Pursuant to CPR 36.17(4)(c), Pharos contends that it is entitled to interest on those costs at 10% above base rate. KML contends that the rate should, in the Court’s discretion, be 4% above base rate, relying upon the following authorities:

(1)

Dunlop Haywards v Erinaceous Insurance [2009] EWHC 3479 (QB) (at [5]-[15]), in which Part 36 interest on damages was awarded at 4% above base rate, and on costs at 2% above base rate, Hamblen J accepting that the enhanced rate awarded on costs is generally lower than on the principal sum;

(2)

Greenwich Millennium Village v Essex Services [2014] EWHC 1099 TCC (at [50]-[53]), in which Part 36 interest on damages and costs was awarded at 4% above base rate, described by Coulson J (as he then was) as a not uncommon uplift in Rolls Building litigation;

(3)

Barnett v Creggy [2015] EWHC 1316 (Ch) (at [48]-[51], [58]-[59]), in which Part 36 interest on damages and costs was awarded at 4% above base rate;

(4)

BXB v Watch Tower [2020] EWHC 656 (QB) (at [14]-[16]), in which Part 36 interest on damages and costs was awarded at 4% above base rate.

25.

As indicated by Sir Geoffrey Vos J (as he was then) in OMV Petrom SA v Glencore International AC [2017] 1 WLR 3465, many factors will be relevant. They may include (a) the length of time that elapsed between the deadline for accepting the offer and judgment, (b) whether the defendant took entirely bad points or whether it had behaved reasonably in continuing the litigation, despite the offer, to pursue its defence, and (c) what general level of disruption can be seen, without a detailed inquiry, to have been caused to the claimant as a result of the refusal to negotiate or to accept the Part 36 offer. In the present case, focussing on these particular factors, the appropriate enhancement would be towards the lower rather than higher end of the scale: the offer was later, rather than earlier, in the litigation and, not least in light of its timing, the decision to see the litigation through could certainly not be regarded as unreasonable. I regard the appropriate rate as 5% over base.
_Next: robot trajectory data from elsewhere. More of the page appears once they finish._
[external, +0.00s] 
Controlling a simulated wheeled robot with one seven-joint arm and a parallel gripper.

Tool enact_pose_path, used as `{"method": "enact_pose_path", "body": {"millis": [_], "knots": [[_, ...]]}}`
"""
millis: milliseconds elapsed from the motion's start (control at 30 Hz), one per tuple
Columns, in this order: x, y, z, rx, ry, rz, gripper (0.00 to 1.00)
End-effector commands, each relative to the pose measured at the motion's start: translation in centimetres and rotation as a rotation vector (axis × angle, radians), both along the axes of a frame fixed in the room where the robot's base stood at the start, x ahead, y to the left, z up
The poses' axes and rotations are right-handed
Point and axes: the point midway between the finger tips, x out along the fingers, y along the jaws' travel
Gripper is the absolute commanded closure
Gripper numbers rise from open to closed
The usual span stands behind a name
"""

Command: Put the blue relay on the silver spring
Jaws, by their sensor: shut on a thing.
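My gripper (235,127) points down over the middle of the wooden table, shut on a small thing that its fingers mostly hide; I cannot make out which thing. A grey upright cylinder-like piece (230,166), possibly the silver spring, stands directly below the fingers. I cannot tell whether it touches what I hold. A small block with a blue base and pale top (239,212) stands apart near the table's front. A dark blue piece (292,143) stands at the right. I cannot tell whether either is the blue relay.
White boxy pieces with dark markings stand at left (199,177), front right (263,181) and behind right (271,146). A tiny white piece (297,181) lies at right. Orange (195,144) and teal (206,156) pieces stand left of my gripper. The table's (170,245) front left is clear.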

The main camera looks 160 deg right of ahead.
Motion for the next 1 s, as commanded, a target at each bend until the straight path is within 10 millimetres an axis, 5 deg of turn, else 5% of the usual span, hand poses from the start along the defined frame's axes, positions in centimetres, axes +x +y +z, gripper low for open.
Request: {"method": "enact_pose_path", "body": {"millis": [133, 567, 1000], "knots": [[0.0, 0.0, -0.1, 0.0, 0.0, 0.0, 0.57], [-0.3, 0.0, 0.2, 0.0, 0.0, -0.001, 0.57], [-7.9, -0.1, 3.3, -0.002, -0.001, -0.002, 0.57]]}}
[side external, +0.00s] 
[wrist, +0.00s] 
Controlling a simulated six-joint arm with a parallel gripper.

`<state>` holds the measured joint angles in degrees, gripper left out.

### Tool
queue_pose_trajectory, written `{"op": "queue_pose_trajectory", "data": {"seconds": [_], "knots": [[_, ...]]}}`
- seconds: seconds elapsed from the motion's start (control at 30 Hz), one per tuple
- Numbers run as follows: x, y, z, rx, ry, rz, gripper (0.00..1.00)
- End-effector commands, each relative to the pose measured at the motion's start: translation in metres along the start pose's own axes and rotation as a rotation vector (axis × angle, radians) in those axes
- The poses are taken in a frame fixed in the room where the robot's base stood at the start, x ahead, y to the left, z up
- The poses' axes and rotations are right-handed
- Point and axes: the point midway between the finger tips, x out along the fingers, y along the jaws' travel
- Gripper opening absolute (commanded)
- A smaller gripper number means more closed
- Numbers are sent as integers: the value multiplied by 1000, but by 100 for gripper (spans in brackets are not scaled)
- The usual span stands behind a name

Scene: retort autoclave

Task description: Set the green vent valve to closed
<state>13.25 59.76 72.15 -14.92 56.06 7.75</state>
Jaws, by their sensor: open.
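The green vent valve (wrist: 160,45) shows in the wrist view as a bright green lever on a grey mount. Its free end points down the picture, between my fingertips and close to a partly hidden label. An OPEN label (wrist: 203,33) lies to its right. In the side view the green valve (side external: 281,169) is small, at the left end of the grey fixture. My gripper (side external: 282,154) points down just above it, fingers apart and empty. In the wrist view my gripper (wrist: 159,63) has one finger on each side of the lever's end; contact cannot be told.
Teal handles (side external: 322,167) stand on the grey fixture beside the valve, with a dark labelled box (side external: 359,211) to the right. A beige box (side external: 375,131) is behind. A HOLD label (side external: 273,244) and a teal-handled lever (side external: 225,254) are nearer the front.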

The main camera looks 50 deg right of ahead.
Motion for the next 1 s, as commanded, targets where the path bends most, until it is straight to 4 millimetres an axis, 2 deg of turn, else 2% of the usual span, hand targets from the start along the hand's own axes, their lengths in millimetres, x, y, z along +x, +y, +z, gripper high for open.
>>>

How the court should award costs prior to 4 March 2025

26.

It is common ground that there should be no order as to costs in relation to the adjournment of the trial. Previous costs orders plainly remain unaffected.

27.

As to the balance of costs, Mr Macey-Dare KC submits that the Court should depart from the general rule and make an order that KML should pay a proportion of Pharos’ costs up to 4 March 2025. He relies in particular on the fact that it succeeded, not only in reducing Pharos’ claim by £174,540.48 (over 20%), from the pleaded sum of £783,423.79 to £608,883.31; but also in proving its counterclaim in the sum of £113,214.63. In so doing, Mr Macey-Dare KC emphasises that KML proved that Pharos was in breach of contract in several respects, and that proving these allegations involved consideration of factual (documentary and witness) evidence and expert evidence, and took up a significant amount of court time at trial, which ought to be matters which deserve to be reflected in the costs order that the Court makes.

28.

It is not appropriate to depart from the ordinary rule that costs follow the event in this case. The reduction in the sum awarded to Pharos was, in the scheme of things, relatively small. A very large part of the dispute on the invoices related to waiting on weather as to which, for the reasons set out in the Judgment, KML’s position was – to put it at its most neutral – opportunistic. Whilst there was a recovery on the counterclaim as a result of various ways in which Pharos’ services were sub-standard, I am in little doubt that a driving force behind the continuation of this litigation was the size of KML’s counterclaim which was – notwithstanding modest success – substantially overstated. These are not circumstances which lend themselves to a percentage reduction in Pharos’ costs, even if their success was not complete.

29.

In the circumstances, Pharos is to recover 100% of its reasonable costs on a standard basis up to the end of the relevant period.